Evenings in the Park with Flaco

The Eurasian eagle-owl, apparently let loose from the Central Park Zoo by a vandal, three weeks ago, is making new fans every day.
An illustration of Flaco a Eurasian eagleowl that was apparently let loose from the Central Park Zoo on a Manhattan...
Illustration by Brendan Wenzel

In the birding community, the moment an owl embarks upon its day is known as “flyout.” Flyout is a devout time, akin to “wheels up” in the Presidential schedule. Observers wait for hours with heavy cameras; the owl scratches and readies itself. Flaco, a Eurasian eagle-owl, escaped from the Central Park Zoo, three weeks ago, after someone vandalized the steel mesh of his enclosure. (The zoo has called it a “a deliberate criminal act.”) Ever since, he has been flying out from new locations within the Park—the east side, the west side, Sheep Meadow, the North Woods—at around 5 or 5:30 P.M. There is always a crowd on hand, in heavy parkas, toting tripods, thermal binoculars, and truly gigantic lenses.

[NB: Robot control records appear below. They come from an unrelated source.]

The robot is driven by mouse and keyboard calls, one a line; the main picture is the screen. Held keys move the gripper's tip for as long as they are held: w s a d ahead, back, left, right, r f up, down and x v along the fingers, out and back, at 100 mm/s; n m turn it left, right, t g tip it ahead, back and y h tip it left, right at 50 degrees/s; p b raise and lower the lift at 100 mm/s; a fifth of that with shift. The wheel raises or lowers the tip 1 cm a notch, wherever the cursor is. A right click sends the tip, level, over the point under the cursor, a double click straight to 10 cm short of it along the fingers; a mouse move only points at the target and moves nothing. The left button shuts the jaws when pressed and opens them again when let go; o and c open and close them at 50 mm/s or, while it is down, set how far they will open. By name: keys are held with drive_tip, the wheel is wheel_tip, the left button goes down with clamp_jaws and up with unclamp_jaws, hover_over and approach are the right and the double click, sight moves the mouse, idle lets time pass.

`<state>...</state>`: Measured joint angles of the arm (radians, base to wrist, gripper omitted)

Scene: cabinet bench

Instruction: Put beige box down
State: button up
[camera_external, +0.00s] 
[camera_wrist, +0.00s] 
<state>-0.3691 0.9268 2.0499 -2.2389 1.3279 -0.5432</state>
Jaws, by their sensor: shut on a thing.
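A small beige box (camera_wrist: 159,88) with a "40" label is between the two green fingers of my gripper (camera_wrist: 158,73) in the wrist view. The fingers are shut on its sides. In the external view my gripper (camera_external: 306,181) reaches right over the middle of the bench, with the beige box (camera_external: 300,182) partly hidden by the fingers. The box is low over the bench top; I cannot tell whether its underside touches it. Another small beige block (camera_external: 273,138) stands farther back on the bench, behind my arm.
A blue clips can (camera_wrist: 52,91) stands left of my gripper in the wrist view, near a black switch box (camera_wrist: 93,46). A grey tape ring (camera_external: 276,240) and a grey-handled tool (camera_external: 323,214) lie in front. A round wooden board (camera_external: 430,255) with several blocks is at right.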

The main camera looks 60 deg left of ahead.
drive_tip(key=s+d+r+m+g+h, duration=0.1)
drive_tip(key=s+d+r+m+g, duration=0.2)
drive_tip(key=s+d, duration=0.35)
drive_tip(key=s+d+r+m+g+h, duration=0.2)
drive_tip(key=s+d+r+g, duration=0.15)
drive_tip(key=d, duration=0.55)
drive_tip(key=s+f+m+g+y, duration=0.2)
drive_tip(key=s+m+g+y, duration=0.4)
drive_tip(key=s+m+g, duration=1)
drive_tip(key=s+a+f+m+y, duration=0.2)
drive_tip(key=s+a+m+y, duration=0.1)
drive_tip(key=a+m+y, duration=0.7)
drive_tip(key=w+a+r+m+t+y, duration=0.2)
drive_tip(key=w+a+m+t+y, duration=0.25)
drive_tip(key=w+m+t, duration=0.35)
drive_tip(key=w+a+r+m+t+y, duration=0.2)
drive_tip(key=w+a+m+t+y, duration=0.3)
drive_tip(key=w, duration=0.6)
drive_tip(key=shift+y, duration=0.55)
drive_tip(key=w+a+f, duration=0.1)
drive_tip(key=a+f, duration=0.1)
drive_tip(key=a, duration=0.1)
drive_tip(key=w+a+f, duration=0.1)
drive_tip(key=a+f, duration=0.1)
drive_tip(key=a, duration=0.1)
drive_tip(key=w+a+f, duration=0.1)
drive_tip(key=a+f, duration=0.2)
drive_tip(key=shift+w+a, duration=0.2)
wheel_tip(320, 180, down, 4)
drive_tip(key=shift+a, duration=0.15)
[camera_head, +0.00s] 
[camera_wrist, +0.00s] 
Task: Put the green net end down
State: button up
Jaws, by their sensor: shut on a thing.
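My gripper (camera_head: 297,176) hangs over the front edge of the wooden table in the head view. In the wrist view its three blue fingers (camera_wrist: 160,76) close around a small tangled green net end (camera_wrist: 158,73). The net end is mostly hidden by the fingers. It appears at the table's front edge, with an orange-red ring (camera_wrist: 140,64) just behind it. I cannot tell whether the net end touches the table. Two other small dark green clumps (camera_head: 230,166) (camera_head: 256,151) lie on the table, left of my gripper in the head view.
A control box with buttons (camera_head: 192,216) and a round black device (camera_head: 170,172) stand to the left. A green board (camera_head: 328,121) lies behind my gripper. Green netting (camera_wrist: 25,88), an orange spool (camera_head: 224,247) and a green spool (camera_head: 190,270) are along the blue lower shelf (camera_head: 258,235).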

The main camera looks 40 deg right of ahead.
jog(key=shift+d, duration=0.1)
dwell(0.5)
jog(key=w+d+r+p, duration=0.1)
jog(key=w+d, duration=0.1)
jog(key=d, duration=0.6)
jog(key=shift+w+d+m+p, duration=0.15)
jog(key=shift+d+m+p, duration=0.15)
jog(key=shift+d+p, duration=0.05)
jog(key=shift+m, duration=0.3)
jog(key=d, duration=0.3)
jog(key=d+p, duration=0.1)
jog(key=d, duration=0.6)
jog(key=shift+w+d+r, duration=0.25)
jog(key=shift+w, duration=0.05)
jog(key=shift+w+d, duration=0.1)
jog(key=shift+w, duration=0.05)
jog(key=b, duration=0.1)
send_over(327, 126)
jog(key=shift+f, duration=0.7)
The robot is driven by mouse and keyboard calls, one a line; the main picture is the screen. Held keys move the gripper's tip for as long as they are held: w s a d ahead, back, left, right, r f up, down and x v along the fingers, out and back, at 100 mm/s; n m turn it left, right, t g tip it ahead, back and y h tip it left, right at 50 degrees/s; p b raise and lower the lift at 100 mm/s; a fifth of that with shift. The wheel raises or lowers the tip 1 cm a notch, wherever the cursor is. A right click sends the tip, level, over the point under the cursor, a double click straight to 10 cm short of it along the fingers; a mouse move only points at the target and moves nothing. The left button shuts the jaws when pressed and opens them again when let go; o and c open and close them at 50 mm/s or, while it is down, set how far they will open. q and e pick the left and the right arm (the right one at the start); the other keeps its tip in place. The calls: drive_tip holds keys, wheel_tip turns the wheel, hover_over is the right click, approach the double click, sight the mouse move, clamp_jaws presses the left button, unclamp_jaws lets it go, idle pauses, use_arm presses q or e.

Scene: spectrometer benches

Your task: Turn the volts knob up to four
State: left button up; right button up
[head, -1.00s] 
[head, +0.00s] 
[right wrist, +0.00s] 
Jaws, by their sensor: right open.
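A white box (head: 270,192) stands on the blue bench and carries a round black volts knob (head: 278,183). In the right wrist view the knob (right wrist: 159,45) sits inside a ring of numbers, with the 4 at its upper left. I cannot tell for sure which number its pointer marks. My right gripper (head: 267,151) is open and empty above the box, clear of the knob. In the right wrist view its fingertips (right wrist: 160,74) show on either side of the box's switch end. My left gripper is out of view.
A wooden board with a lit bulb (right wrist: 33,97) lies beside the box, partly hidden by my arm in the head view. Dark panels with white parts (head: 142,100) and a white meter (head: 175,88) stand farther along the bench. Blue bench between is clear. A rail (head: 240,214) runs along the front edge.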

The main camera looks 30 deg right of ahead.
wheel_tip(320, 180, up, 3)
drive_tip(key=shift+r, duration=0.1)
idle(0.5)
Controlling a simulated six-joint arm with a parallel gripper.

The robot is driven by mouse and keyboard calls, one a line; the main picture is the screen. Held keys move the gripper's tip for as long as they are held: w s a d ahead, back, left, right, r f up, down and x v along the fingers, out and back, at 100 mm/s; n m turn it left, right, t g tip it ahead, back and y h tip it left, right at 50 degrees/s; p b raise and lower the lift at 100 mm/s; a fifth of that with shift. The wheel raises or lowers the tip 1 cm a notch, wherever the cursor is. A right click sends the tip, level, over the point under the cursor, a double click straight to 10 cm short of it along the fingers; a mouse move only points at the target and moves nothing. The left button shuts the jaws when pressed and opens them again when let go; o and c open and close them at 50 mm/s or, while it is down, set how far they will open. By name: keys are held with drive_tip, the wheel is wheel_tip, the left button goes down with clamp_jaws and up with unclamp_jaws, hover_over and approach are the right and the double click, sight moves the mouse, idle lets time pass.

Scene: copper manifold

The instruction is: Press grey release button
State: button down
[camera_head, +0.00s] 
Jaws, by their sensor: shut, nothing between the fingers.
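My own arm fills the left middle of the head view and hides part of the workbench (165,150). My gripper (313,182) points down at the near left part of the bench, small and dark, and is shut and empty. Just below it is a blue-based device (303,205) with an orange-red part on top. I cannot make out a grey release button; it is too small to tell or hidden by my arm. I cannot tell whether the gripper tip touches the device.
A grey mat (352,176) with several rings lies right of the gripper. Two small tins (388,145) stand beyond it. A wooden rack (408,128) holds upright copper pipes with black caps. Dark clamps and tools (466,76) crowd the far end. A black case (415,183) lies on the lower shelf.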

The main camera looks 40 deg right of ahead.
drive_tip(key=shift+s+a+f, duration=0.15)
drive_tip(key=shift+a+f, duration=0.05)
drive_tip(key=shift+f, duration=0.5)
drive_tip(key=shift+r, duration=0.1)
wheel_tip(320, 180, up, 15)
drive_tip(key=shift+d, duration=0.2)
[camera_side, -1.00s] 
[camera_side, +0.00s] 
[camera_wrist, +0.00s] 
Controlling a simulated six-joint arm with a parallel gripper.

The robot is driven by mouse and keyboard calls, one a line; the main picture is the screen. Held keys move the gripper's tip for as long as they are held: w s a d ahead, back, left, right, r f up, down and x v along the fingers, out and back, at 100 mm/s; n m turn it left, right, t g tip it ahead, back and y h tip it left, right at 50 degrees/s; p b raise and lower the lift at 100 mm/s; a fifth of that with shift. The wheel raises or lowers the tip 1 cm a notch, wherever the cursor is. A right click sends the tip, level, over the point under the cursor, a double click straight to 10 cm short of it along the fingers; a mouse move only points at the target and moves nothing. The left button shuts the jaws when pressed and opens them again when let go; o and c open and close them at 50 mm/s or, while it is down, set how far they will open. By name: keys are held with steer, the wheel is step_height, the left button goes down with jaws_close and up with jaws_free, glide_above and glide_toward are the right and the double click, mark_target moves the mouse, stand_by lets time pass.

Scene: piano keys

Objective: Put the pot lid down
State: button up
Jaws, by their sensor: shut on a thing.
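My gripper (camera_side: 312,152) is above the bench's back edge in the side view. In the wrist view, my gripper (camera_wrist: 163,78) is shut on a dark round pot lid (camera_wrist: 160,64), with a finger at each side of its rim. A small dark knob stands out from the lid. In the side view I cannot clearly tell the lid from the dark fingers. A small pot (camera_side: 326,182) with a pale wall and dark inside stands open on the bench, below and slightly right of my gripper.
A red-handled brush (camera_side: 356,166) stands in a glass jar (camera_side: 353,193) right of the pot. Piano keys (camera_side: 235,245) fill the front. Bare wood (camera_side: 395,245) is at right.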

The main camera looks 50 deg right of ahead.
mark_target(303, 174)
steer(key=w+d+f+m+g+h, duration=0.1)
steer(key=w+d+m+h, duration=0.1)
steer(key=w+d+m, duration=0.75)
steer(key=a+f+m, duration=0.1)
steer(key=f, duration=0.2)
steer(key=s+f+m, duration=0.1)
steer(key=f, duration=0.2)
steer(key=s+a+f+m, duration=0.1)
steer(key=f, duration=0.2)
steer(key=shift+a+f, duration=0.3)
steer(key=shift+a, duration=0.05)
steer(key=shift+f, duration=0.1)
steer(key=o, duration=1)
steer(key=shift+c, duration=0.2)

“I’ve had a few celebrity birds—the mandarin duck was the first,” David Barrett, who runs the Twitter account Manhattan Bird Alert, told me the other day. We were watching Flaco perch on a low branch near the Naumburg Bandshell, the spot just off the Mall where, in warmer months, musicians play free concerts. The eagle-owl was trying to sleep; a dozen people were taking photos and watching respectfully. Flaco is enormous and distinctive, with a strong, tufted brow, orange eyes, and bright brown-and-white feathers that blend and striate together. That morning, he’d been chased by blue jays near the Bethesda Fountain. “Is this the escaped owl?” a passerby asked. “He’s not escaped,” a birder named Valerie Hartman explained. “He was let loose.” Barrett said, “He is looking right at us.” Flaco’s bushy eyes rose as if he had heard.

The eagle-owl is arguably the world’s largest owl species. (The Blakiston’s fish owl is slightly heavier but shorter; the great gray owl is slightly longer, but lighter.) Flaco, as a male, is smaller than a female, but a male’s wingspan can still stretch approximately six feet across. In the wild, eagle-owls range from the coast of Portugal to the Russian Far East. Flaco, who came to the zoo at less than a year old and spent the next twelve years in captivity, had lived on the edge of a building called Penguins and Sea Birds, across the road from a 4-D theatre.

“I’ve been following this owl from the zoo for the last eleven years,” Hartman told me. Her parents have their names on benches nearby. She showed me a picture of Flaco in a room with fake rocks and four or five branches, a curve of bright blue wall with wallpaper of some far-off misty mountain. “I’ve always had a kind of pang that I felt badly that he was in this,” she said. In the zoo’s online lineup of “our animals,” Flaco did not crack the Top Ten.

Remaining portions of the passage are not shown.